The Republican said in an interview with The Daily Caller on Tuesday that lawmakers simply don’t have the sort of experience that governors can boast.

Asked to describe how he views the role of being governor — compared to being a senator — Walker responded: “Makes decisions. Gets things done. Held accountable. The buck stops with you.”

“They can’t hide behind their vote,” Walker said of governors. “They can’t just talk about things. We’re ultimately held accountable every single day. We have to present budgets. Many of us — like myself — not only have vetoes but line-item vetoes. We put together cabinets. Those are all important things when it comes to leadership.”

Walker likened this to a company hiring a CEO. “If you have a business, you hire someone to lead your business who hopefully has successfully led a smaller business — and it showed they could handle that,” Walker said. “That’s the difference.”

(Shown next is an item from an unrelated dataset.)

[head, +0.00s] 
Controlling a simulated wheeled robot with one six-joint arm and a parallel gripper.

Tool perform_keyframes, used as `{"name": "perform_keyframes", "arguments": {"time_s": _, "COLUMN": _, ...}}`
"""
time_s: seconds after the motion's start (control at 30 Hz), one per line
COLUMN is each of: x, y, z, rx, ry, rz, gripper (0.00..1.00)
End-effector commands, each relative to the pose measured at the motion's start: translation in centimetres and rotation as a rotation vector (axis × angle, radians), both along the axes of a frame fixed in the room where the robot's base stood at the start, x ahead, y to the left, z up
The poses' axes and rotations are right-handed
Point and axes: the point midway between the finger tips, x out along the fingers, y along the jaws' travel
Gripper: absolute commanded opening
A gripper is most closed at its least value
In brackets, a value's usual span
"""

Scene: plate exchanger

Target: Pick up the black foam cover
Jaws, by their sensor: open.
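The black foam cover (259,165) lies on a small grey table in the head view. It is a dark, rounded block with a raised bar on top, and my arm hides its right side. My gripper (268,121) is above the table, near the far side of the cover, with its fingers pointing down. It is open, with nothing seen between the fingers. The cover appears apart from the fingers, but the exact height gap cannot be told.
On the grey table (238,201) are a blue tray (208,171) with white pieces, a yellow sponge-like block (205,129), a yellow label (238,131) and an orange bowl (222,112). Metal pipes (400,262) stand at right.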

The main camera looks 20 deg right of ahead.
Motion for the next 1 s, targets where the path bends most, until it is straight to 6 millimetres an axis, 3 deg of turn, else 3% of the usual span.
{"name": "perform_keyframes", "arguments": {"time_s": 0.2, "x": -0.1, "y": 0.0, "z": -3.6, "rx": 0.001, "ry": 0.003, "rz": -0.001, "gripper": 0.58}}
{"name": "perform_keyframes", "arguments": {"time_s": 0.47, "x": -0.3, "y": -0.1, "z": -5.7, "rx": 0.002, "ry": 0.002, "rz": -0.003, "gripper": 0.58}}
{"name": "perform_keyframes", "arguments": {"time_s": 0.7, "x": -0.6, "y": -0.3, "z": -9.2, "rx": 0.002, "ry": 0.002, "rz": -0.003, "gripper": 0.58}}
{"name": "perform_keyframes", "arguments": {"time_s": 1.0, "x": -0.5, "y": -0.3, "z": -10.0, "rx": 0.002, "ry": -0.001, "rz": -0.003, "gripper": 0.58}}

Won’t confirm interest in a 2016 run

Walker’s call for Republicans to nominate a governor for president might seem like self-serving statement from a potential presidential aspirant. But the governor says Republicans should be focused on the elections in 2014, when he is up for re-election in Wisconsin, and not the 2016 race yet.

Asked what it would take for him to run in 2016, Walker responded: “I honestly believe that Republicans — any of us talking about anything other than ’14 — are doing a big disservice to the country, not just to our party,” he told TheDC.

The Republican governor is promoting his new book “Unintimidated: A Governor’s Story and a Nation’s Challenge.” While releasing a book is a time-honored tradition for presidential hopefuls, Walker denies that’s why he wrote it.

“Unlike a lot of times when elected officials write books, there isn’t some alternative purpose,” he said. “It’s pretty straightforward.”

Walker said he wrote the book because so many people had asked him about the story of his battles with unions over collective bargaining and organized labor’s subsequent failed attempt to oust him from office during a recall in 2012.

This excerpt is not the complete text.